SUPPLIED MATERIAL:
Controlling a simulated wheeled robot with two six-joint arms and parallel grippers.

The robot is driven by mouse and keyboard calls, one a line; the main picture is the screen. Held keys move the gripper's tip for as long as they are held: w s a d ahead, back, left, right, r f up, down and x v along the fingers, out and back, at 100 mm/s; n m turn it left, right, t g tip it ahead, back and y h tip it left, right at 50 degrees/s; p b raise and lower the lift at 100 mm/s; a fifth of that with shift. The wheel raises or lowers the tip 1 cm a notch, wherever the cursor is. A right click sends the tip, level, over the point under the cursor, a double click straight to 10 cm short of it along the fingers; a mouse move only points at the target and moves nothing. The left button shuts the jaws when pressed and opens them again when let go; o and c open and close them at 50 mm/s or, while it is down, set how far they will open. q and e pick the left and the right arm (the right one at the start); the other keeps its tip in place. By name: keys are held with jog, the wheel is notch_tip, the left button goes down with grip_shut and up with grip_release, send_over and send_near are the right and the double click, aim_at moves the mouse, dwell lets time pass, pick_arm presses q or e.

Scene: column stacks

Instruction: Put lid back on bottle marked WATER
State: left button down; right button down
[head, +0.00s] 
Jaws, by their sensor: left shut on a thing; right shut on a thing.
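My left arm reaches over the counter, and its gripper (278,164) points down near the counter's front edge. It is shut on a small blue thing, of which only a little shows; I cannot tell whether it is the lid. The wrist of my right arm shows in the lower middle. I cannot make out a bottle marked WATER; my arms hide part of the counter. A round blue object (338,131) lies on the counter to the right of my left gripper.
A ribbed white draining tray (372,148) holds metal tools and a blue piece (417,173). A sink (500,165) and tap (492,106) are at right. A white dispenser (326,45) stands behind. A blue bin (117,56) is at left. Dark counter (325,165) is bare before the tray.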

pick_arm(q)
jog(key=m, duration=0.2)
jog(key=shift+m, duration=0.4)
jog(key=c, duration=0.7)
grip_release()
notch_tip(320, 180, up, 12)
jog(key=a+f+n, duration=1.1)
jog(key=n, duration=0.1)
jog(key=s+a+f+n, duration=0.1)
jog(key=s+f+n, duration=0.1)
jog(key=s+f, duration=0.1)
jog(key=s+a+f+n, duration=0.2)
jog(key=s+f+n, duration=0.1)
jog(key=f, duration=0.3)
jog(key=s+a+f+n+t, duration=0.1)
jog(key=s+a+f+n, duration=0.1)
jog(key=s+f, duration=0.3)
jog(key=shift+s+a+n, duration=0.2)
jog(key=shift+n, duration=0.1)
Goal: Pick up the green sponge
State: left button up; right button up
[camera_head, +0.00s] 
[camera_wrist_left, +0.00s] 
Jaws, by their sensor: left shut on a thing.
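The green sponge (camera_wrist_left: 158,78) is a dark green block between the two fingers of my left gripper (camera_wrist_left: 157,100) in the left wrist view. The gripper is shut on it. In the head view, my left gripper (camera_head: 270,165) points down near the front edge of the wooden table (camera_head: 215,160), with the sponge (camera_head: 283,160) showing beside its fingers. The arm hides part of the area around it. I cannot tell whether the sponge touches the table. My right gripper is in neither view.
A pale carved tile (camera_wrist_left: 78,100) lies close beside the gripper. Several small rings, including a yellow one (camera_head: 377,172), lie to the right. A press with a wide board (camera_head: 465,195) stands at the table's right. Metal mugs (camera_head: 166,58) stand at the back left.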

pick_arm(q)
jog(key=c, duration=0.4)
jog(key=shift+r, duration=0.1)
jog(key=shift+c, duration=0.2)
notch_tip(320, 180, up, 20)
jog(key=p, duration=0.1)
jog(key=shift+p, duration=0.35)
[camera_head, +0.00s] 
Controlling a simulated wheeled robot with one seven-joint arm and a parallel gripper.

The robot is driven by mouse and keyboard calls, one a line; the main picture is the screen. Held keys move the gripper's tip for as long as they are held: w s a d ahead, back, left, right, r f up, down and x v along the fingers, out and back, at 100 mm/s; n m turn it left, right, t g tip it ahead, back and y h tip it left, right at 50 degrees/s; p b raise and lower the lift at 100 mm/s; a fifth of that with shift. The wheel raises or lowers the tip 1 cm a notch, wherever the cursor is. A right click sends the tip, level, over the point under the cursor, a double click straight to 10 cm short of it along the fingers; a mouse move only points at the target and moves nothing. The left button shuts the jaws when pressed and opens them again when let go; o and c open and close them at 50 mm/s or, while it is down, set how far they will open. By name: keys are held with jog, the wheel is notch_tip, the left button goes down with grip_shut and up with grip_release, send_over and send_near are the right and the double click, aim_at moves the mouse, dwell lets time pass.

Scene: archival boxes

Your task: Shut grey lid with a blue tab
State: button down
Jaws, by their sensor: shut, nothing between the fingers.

THE EXERCISE: Report back each line of the entries that holds the string "wheeled".

OUTPUT BELOW:
Controlling a simulated wheeled robot with two six-joint arms and parallel grippers.
Controlling a simulated wheeled robot with one seven-joint arm and a parallel gripper.

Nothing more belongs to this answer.